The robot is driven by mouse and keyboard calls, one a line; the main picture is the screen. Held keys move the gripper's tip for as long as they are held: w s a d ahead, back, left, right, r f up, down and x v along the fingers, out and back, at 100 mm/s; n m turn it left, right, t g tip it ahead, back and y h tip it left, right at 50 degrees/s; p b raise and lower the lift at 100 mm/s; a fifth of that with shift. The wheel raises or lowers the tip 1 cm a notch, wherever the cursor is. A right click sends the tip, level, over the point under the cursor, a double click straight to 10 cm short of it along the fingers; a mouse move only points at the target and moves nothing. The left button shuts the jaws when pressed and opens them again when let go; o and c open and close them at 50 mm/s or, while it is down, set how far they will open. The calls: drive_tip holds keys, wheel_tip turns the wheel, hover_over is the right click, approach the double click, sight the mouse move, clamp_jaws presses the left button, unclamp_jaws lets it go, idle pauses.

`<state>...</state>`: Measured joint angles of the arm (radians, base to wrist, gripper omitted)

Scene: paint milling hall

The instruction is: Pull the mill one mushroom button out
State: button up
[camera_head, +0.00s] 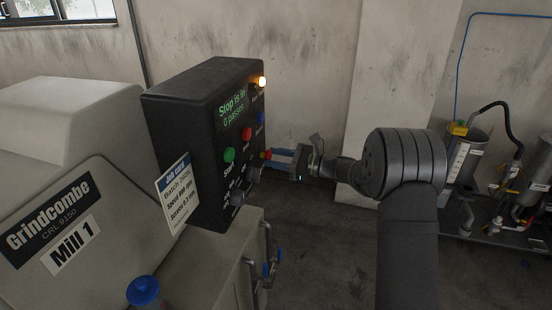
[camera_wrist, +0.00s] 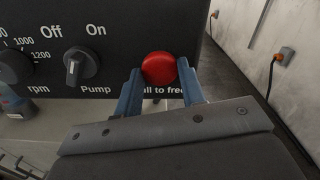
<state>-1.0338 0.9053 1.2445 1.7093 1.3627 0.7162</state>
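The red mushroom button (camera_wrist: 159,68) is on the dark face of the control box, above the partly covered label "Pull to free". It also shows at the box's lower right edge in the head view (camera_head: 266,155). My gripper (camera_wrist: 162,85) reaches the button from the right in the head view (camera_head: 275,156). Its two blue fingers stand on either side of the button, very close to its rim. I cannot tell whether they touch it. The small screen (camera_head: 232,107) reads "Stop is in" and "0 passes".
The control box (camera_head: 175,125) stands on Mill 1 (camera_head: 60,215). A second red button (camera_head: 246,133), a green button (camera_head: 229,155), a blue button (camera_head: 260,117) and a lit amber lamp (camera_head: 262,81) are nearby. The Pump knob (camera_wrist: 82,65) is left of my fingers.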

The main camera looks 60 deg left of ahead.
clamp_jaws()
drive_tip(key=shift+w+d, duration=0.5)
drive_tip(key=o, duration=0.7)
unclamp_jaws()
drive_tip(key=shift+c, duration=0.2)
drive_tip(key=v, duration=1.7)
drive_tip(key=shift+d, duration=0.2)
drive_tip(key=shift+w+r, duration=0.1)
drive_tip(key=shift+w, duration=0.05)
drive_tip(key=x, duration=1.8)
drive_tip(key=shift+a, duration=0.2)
········
- [GIVEN INSTRUCTION]:
Exactly repeat every line from the line that includes "[camera_wrist, +0.00s]" to the end of the listing, and nothing else, leaving pictures out.

- [EXPECTED OUTPUT]:
[camera_wrist, +0.00s] 
<state>-1.0338 0.9053 1.2445 1.7093 1.3627 0.7162</state>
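The red mushroom button (camera_wrist: 159,68) is on the dark face of the control box, above the partly covered label "Pull to free". It also shows at the box's lower right edge in the head view (camera_head: 266,155). My gripper (camera_wrist: 162,85) reaches the button from the right in the head view (camera_head: 275,156). Its two blue fingers stand on either side of the button, very close to its rim. I cannot tell whether they touch it. The small screen (camera_head: 232,107) reads "Stop is in" and "0 passes".
The control box (camera_head: 175,125) stands on Mill 1 (camera_head: 60,215). A second red button (camera_head: 246,133), a green button (camera_head: 229,155), a blue button (camera_head: 260,117) and a lit amber lamp (camera_head: 262,81) are nearby. The Pump knob (camera_wrist: 82,65) is left of my fingers.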

The main camera looks 60 deg left of ahead.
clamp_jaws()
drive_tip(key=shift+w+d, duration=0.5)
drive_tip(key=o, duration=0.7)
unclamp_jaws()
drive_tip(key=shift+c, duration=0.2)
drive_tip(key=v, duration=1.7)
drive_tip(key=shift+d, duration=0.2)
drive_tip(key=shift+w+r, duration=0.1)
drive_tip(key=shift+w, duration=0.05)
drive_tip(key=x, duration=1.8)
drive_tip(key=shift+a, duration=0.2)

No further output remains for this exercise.